Figure 2 illustrates how congestion is hidden by the typical low resolution graphs that most network monitoring tools show. The top graph looks like a perfectly healthy uncongested network when we’re only observing congestion at the 1-second resolution level, but congestion is revealed as we get a finer grain horizontal axis which represents time.
Figure 2 – The deception of low-resolution network utilization graphs
We can usually get away with a single packet delay even for the most delay-sensitive real-time applications, but things become problematic at 30 to 60 milliseconds and above. The 62.5 millisecond resolution graph (1/16th of a second) in figure 2 is probably one of the more crucial charts to observe problematic micro-congestion called “jitter”. Anything above 50% level in the 62.5 millisecond resolution graph is entering the problematic stage.
Figure 3 shows all of this relates to real-world measured micro-congestion where just 20% network utilization can cause 50 to 60 milliseconds of jitter which can cause substantial problems for VoIP or any other real-time application. Note that the higher bars in figure 3 translate to wider bars in the packet-level resolution network utilization chart in figure 2.

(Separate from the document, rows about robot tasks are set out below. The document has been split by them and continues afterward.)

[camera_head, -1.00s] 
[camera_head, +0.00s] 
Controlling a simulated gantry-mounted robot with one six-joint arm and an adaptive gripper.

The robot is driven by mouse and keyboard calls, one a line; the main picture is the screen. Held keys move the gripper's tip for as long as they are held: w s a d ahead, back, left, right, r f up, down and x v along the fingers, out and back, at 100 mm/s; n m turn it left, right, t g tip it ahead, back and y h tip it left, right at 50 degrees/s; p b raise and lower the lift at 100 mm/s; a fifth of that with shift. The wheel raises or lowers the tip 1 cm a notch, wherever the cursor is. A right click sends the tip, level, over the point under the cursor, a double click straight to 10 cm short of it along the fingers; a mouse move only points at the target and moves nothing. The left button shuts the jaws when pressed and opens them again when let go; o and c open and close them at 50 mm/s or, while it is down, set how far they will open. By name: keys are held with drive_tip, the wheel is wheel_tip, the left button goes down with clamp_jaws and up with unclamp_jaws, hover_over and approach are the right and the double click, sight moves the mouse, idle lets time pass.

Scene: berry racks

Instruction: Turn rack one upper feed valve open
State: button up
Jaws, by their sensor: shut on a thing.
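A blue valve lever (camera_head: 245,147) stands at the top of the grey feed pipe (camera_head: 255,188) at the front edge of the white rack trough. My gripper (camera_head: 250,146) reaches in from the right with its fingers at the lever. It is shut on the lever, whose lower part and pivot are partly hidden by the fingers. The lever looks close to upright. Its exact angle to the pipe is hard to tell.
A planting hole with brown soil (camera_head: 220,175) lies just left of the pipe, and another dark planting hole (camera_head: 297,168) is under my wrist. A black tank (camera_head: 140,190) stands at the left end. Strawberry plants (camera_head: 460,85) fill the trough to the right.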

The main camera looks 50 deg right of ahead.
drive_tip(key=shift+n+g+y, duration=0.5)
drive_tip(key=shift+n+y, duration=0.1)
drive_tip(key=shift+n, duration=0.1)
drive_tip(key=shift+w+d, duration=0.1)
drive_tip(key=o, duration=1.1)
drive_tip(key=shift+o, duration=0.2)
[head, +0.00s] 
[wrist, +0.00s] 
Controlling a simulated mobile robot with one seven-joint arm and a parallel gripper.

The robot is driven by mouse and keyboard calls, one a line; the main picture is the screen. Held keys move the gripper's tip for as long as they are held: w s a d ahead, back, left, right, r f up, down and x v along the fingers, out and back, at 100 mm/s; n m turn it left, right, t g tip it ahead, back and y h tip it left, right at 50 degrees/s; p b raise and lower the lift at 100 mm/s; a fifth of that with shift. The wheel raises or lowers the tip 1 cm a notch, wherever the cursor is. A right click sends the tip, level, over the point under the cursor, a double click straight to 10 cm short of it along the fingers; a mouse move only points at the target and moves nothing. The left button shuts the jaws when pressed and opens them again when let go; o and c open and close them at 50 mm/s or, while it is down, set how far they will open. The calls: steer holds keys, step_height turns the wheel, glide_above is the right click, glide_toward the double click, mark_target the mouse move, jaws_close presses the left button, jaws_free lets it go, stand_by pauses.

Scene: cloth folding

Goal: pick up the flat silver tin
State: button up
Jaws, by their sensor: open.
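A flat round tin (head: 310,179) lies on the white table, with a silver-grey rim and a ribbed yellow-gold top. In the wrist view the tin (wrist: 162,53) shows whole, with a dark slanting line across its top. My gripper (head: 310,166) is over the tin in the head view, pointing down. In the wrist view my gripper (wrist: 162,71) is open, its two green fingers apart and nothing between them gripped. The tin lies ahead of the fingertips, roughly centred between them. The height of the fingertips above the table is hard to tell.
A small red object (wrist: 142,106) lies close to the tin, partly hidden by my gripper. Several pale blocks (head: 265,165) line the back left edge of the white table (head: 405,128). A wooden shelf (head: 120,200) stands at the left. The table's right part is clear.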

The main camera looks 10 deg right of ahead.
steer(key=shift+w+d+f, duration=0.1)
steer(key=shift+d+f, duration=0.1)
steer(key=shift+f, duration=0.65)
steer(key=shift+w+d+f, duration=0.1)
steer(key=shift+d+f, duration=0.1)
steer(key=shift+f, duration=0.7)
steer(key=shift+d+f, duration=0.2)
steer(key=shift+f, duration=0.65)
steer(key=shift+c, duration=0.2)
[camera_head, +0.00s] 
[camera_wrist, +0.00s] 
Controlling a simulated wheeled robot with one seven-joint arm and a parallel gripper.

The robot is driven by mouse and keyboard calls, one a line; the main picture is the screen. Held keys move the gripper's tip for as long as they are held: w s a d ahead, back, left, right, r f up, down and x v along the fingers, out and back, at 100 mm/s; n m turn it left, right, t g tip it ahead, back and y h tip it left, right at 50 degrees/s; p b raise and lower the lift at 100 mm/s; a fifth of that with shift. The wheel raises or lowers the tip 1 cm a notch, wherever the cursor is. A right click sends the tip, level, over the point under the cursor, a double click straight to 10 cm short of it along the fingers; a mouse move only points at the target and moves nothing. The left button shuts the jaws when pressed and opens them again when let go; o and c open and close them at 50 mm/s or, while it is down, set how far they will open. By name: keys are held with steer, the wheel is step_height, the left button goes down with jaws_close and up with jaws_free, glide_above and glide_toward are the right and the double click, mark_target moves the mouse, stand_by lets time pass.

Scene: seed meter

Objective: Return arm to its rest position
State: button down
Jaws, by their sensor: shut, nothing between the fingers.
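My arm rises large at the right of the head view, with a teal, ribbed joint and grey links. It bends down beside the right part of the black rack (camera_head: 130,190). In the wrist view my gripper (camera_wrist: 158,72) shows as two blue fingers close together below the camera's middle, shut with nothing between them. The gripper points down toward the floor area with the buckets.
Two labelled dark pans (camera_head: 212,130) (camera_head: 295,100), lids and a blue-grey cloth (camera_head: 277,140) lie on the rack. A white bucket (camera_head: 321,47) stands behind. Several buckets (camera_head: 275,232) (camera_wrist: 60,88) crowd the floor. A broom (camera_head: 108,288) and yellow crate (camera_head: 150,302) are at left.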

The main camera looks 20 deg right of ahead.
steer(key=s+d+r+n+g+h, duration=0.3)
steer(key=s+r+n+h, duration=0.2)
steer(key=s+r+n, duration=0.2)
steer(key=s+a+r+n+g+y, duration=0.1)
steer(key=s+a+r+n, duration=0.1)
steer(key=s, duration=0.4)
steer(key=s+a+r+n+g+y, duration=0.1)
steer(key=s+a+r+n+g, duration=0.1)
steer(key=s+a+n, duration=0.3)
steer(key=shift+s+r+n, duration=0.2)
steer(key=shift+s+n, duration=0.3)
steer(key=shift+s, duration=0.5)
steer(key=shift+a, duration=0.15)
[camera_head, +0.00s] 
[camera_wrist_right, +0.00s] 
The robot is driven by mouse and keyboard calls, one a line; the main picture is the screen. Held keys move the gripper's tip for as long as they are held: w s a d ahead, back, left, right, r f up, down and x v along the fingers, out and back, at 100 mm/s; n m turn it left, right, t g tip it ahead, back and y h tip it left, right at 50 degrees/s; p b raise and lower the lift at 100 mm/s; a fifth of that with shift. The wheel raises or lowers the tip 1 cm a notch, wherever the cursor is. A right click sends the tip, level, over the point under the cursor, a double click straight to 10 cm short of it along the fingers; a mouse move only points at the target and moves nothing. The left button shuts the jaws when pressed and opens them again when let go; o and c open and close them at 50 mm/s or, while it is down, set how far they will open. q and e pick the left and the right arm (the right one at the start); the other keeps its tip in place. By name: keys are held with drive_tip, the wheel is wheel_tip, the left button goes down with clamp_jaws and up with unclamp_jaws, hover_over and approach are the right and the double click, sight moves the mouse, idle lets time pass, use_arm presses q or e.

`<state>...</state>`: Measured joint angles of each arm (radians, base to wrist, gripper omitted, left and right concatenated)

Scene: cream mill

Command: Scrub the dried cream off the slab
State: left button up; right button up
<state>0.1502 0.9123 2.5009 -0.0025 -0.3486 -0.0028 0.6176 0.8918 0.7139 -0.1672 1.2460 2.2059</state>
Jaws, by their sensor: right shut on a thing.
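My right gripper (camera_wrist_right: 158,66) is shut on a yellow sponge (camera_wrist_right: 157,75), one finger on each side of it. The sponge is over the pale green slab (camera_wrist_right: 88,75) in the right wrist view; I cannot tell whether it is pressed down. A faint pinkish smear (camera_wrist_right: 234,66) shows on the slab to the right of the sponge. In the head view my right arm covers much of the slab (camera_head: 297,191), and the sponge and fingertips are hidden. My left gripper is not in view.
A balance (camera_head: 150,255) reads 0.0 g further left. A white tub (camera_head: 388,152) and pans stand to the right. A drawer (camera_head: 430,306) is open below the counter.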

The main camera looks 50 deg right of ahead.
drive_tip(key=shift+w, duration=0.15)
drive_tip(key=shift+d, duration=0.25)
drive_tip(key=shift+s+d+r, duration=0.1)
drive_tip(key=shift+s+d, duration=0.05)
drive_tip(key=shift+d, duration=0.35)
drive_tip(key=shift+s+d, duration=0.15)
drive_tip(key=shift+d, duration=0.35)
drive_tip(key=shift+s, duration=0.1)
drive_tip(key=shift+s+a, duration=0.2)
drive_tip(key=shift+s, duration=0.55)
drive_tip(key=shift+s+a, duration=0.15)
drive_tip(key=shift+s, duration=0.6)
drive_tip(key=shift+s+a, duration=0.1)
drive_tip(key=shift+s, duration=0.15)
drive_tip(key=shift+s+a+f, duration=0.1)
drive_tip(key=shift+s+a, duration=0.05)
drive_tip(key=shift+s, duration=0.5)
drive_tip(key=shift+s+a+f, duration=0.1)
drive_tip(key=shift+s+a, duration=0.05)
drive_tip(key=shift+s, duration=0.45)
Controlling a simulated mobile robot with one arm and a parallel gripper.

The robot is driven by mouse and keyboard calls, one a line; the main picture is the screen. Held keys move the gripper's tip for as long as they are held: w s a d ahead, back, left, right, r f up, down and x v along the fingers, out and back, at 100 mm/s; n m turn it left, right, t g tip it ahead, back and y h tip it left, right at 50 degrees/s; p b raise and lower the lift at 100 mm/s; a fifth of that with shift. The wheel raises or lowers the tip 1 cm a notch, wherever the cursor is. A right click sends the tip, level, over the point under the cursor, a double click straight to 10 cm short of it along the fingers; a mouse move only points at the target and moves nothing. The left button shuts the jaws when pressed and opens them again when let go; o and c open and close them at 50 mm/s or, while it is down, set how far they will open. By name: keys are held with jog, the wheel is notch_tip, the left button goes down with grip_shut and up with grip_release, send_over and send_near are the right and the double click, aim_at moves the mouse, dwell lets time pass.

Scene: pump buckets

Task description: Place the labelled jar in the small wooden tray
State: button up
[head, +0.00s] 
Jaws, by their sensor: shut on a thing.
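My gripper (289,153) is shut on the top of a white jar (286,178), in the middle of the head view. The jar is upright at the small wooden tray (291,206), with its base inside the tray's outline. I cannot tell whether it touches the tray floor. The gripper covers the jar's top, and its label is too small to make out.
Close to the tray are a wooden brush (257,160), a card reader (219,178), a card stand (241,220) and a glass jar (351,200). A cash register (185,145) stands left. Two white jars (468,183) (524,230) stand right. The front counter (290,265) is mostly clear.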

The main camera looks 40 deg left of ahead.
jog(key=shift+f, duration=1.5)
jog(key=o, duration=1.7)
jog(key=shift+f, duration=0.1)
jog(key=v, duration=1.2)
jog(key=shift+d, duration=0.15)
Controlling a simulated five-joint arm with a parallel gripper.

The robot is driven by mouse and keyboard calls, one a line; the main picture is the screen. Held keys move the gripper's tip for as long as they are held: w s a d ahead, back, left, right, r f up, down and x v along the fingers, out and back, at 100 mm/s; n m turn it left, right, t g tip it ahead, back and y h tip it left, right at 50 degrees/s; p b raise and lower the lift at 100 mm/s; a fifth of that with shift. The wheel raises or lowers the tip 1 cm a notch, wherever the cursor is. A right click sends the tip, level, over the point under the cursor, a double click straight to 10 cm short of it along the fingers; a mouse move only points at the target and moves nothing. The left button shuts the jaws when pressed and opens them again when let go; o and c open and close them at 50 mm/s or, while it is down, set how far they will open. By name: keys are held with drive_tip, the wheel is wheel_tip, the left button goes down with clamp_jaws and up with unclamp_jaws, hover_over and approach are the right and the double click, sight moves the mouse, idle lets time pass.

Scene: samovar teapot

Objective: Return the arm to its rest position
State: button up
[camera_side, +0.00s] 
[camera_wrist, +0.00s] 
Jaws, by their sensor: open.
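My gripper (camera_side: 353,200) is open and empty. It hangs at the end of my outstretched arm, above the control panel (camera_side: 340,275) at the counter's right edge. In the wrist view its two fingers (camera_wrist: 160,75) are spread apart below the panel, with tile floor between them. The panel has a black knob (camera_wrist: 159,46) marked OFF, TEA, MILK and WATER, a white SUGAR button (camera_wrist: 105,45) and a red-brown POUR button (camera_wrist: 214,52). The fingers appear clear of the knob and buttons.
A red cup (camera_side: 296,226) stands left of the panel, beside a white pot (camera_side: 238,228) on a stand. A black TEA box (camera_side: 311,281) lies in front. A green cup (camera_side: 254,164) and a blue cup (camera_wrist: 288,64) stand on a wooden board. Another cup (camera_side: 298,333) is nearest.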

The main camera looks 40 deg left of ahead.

Figure 3 – uTorrent 2.0 download traffic causes massive jitter
Source: Analysis of BitTorrent uTP congestion avoidance
Solutions to congestion
There is a technical solution to this problem and the answer lies in intelligent network management where packets are intelligently forwarded to benefit all applications. This is crucial if we want a more efficient network that is truly neutral and conducive to real-time applications of the present and future.